We are, in my opinion, a couple that values independence. If I don't feel like going out for a drink with friends, J doesn't make me, nor does he miss out on the experience himself, and vice versa. We both understand that there will be times when one of us, either by desire or necessity, may take a trip that the other won't go on. And both of us, I think, understand the importance of having some time alone now and then. I'm an extrovert by nature. I can only spend so many hours home alone before I'm itching to go out to a coffee shop just to be near people. However, due to a very busy past couple of weeks, I realized these quiet nights alone this week would probably be good for me.

When I was driving home Monday night, though, and knew J wouldn't be there on the couch watching television or in the bed reading the Stephen King series he's recently become obsessed with, I didn't think about how "good" this time alone would be, but only about how I'd be lonely.

And I did miss him. I've missed him all week and can't wait until he returns this evening.

But I did, somehow, manage to get used to being all by myself in our little house. Very used to it. For instance, I don't know if you all are aware, but they've recently starting showing biographies of Food Network chefs, much like the E True Hollywood Story, and if there's no one there who minds, you can watch, two, three - four of them in a night. I realized that my constant desire to clean up every little mess and rid the sink of dirty dishes is, perhaps, more an issue of control, than functionality, because I became totally ok with dropping my pjs on the bathroom floor before my shower in the morning and then leaving them there. All week. Lying fully stretched out on the couch and watching tv while reading a magazine while having a glass of wine while letting the dogs lick my dinner plate after I'd finished. Sleeping diagonally across the bed, with things in there with me, like the book I'd been reading and my work clothes, which I know J hates. I remembered little habits of mine and came to understand that I can sleep hard as a rock all night long with or without someone else in the bed.

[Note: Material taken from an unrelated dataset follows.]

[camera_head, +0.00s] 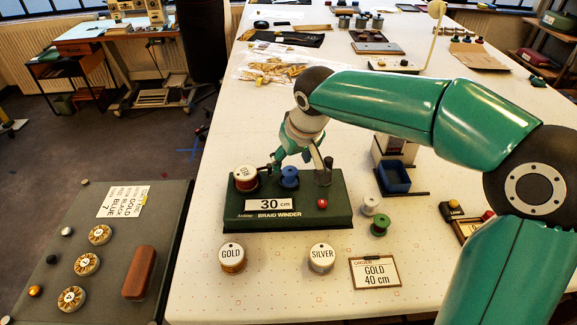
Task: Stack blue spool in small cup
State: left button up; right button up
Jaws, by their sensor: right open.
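The blue spool (289,177) stands upright on the dark green braid winder (288,225), between a gold spool with a round white label (245,178) and a grey-green cylinder (323,178). This cylinder looks like a small cup, but I cannot see inside it. My right gripper (295,164) reaches down from the right, just above the blue spool. Its fingers are apart, one to each side of the spool's top, and I cannot tell whether they touch it. My left gripper is out of view.
Gold (232,259) and silver (321,257) spools stand in front of the winder, beside an order card (375,272). White (370,205) and green (379,225) spools and a blue bin (394,177) are to the right. My right arm crosses the table's right side.

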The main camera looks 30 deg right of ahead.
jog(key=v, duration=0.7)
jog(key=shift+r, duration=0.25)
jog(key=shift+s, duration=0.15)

This isn't to say I'm not myself when my husband's around. Certainly the opposite. I can be more myself with him than practically anyone. It's just that it's been such a busy period and I'd forgotten what it's like to be ok with your own company, to like who you are when you are all by yourself.

And to be able to be alone once in a while, knowing that you aren't truly alone at all.

My father, who knew I was alone and possibly lonely and possibly getting murdered, called me more regularly than usual to ensure I was alright. Yesterday morning, just after my alarm went off around 7:30 a.m. the house phone rang and I sat bolt upright, wondering why in the name of God someone was calling me so early. While reaching for the phone my mind raced with the possibilities. Could my brother, who'd just arrived the day before in Istanbul for a three week long European jaunt, have been kidnapped by Turkish pirates? Were my parents ok? What about J, so far away in Orlando, and all the recent alligator attack incidents?

When I reached the phone, luckily, it was only my happy father, who greeted me with a good morning song as I sank back down into the cozy bed, surrounded by our cat, the most recent New Yorker, a denim skirt - "Good moorrrrrrnnnnnnniinnnnngggggggggg Cara, best daughter in the world!" Once his song was over he began with the usual, the inevitable, to a daughter, home alone (it doesn't matter if she is 12, or 28): "Hello darling. I just wanted to make sure you were alive."